::: Input rows
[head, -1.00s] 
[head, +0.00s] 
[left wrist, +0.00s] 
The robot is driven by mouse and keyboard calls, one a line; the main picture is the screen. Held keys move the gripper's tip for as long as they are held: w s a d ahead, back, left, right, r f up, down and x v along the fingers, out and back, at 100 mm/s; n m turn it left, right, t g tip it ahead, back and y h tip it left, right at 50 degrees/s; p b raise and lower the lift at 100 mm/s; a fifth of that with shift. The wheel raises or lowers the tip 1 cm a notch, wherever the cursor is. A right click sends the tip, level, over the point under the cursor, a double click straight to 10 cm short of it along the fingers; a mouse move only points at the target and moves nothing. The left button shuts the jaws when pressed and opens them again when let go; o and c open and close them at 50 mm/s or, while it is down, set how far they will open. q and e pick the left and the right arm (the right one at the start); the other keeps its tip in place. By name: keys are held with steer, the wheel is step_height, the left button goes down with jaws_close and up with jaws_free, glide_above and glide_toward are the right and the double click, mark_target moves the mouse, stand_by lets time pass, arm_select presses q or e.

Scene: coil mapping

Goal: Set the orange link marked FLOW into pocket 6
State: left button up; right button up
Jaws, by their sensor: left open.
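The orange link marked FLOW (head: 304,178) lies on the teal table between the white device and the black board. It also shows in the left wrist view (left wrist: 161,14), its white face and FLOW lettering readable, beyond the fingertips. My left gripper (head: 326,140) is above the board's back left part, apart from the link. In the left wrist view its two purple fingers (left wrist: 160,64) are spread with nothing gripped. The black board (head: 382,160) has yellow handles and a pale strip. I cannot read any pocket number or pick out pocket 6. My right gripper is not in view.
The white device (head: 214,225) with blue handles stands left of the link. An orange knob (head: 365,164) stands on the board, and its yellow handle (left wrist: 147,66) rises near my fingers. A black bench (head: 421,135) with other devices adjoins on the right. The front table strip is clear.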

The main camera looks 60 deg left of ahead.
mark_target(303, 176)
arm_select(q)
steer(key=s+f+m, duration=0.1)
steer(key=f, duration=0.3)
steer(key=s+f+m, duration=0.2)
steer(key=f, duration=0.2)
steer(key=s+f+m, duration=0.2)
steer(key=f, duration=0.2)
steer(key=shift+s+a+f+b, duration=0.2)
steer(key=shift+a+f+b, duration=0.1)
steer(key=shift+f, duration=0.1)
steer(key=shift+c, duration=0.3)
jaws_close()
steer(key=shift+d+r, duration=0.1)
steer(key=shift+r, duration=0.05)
::::::
::: Input rows
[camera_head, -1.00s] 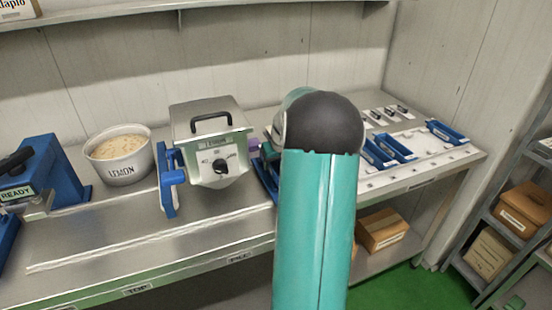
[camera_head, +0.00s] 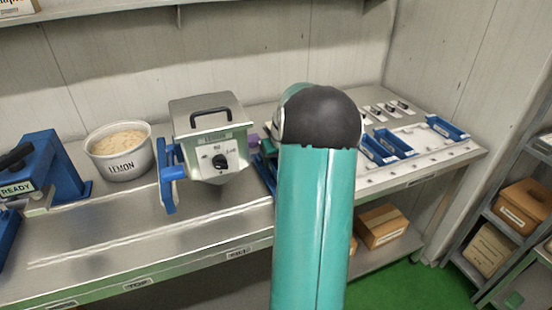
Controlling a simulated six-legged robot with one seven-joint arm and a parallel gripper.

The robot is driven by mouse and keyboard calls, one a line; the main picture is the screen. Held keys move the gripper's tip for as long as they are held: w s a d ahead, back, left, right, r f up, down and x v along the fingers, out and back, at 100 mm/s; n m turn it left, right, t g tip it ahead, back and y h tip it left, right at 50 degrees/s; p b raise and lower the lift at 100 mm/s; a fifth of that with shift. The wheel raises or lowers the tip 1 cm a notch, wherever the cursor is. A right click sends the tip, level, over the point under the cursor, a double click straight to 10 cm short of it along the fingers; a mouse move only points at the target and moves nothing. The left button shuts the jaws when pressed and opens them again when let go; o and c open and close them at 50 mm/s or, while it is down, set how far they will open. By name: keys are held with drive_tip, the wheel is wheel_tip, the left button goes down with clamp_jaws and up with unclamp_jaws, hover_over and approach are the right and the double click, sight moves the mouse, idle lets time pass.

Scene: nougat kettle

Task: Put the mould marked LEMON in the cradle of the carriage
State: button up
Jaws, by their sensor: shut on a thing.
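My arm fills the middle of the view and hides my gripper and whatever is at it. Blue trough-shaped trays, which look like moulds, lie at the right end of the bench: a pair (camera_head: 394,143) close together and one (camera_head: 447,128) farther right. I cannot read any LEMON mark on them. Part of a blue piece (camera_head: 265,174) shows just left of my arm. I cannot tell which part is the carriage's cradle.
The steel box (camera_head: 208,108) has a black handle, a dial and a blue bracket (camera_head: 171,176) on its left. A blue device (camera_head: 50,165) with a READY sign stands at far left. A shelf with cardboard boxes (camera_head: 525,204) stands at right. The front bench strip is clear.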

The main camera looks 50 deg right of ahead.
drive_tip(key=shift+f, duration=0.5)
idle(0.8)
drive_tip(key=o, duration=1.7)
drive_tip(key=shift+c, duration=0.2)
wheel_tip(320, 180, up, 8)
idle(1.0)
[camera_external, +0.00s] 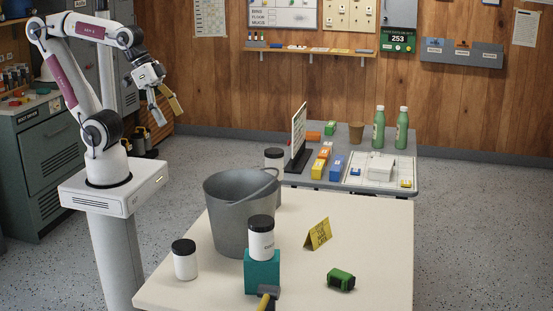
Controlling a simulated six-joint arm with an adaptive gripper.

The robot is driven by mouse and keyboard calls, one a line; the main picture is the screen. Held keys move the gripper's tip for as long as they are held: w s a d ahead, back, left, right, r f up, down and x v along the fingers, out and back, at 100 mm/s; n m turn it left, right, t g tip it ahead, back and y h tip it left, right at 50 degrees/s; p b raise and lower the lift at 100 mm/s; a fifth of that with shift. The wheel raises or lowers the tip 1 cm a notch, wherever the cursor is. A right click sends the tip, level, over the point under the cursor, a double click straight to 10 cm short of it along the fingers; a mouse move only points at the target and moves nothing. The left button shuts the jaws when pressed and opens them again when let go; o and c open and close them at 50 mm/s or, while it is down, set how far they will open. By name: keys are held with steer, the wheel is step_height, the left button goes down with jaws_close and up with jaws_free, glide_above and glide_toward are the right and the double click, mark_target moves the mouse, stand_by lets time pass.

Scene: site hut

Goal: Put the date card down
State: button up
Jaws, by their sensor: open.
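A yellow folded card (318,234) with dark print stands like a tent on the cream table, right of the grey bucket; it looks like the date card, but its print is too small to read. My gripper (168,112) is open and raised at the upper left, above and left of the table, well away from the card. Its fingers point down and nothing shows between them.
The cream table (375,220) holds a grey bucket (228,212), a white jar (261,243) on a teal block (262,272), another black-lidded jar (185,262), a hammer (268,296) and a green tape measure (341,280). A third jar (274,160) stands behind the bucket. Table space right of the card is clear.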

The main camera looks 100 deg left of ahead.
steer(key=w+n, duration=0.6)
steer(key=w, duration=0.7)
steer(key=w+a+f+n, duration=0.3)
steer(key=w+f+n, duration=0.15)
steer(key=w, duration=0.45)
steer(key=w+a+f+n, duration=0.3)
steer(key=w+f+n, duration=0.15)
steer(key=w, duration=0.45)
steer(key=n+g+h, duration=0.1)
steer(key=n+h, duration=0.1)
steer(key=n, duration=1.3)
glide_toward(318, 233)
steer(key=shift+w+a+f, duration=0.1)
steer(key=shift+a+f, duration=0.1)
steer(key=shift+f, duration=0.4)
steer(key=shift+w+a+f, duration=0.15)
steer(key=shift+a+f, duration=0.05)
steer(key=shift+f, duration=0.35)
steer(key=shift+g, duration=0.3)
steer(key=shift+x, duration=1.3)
::::::
The problem: Among the entries above, how many lines hold the string "joint"? Give the number by itself.

Task output: 2